For a long time AirBnb’s platform encouraged a back and forth between guests and hosts.  Guests couldn’t just book, they would have to send a request, ideally with information about themselves and their plans, along with a request to stay.  The idea was that the host and guest would become more acquainted with each other and determine if the property was the right fit for the guest and finalize the booking.  

As a host it’s nice to have the ability to screen guests to ensure they’re a good fit for your property.  The vast majority of people I’ve hosted are respectful and have no issues whatsoever, however on occasion guests neglect to read a listing (or they do read a listing) and though they aren’t a good fit for the property, they book anyway.  Maybe the guest plans to have a party when you don’t allow parties at your property, or they have pets or kids they intend to bring when your property isn’t suitable. Either way, the vetting process helped to avoid these potential problems and helped hosts to be responsible and neighborly.  

But then a very small group of unscrupulous hosts began to abuse the approval process and vetting guests based on inappropriate things, like their ethnic background or skin color.  To preserve the community that their platform had become, this prompted AirBnb to respond in an effort to mitigate discrimination. Perhaps the only way to really stop this kind of discrimination of guests was to encourage hosts to activate Instant Book and allow guests, who met certain criteria, to automatically book a property without being manually vetted by the host.   

At first many hosts were weary of Instant Book, yours truly included.  I liked the ability to screen guests to ensure they weren’t trying to host a party at our property or bring pets when we don’t allow them.  (By the way, I have 2 dogs and I absolutely adore pets, but for our property they just aren’t a good fit) But the train was leaving the station, as hosts we needed to start doing what was best for everyone to ensure that discrimination wasn’t a part of the vacation rental experience and AirBnb would begin to find way to make sure the encouragement to use Instant Book was a little more than encouragement.  
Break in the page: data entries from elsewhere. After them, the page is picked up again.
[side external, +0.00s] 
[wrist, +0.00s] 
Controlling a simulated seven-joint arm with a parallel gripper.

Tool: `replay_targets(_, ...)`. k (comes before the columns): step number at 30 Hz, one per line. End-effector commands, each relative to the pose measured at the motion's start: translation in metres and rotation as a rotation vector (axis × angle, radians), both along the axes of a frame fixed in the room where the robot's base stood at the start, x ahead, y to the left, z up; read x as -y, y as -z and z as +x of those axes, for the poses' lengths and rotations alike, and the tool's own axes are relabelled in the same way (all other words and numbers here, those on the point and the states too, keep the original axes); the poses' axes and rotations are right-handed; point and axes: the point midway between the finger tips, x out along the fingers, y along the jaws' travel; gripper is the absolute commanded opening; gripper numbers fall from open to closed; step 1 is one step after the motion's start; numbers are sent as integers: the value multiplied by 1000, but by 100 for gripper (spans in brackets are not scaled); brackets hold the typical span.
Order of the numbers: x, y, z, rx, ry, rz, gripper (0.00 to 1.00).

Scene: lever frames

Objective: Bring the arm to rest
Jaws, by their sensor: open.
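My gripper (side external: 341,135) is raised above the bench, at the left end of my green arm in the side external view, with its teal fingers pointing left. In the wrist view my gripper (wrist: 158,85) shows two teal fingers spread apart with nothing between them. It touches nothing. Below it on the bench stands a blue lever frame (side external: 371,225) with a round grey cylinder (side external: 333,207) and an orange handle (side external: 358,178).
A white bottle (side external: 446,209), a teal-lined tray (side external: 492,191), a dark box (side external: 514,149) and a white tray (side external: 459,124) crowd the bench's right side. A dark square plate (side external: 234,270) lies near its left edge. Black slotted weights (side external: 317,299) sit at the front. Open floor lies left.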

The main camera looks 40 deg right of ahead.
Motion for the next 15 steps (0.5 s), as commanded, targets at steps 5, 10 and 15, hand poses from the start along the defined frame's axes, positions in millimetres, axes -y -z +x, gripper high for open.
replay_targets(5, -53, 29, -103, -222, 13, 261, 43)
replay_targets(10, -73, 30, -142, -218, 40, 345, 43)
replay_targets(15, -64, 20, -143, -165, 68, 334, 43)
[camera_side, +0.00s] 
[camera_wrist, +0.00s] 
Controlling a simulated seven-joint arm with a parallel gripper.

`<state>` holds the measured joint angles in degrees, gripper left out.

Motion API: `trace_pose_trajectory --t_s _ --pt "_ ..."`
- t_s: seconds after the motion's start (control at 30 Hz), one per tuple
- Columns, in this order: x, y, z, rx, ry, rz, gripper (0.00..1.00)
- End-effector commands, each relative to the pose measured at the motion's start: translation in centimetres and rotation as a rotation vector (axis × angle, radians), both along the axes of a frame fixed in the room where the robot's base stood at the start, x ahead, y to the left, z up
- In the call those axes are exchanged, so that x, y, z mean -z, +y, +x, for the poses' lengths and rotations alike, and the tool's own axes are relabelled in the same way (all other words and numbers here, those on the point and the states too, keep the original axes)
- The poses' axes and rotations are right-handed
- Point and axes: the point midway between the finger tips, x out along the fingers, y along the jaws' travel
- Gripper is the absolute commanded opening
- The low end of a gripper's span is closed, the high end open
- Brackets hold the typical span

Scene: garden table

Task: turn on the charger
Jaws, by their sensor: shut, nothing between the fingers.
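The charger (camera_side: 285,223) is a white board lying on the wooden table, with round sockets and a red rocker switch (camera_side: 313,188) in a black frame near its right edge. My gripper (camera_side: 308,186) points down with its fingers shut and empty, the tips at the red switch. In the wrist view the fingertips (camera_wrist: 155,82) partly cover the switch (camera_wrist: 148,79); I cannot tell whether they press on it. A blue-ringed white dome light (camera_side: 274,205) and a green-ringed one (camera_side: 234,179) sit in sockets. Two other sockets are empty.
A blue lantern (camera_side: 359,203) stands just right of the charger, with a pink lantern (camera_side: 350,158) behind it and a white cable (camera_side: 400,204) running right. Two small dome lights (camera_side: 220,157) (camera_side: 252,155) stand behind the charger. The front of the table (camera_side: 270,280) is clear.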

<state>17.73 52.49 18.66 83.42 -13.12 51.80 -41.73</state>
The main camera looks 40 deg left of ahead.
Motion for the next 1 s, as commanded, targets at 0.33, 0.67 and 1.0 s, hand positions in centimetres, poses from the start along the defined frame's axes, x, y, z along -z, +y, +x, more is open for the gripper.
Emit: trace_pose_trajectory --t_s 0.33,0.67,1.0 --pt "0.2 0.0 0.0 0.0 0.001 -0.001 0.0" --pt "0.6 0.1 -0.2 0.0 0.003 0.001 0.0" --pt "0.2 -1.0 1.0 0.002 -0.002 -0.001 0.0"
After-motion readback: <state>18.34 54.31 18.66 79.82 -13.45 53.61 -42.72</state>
While they don’t say it explicitly anywhere, I do believe that having on Instant Book has a direct impact on your property’s visibility on AirBnb.  They do say that there’s an indirect positive impact but I suspect it’s more direct than that. And as the vacation rental market becomes more competitive, every little advantage can help you to keep your property occupied.  Since turning on Instant Book we definitely saw an increase in bookings and frankly, our guests seem to like it. We haven’t had more problems with guests than we did before which tells me that the automated screening mechanisms AirBnb has in place are working.  Furthermore, we always recommend that hosts message guests that use Instant Book to confirm specifics about the property and what is and is not allowed.  

Instant Book can be a scary concept but when used properly it’s no more disruptive than a typical screening, it’s all how you as a host handle it.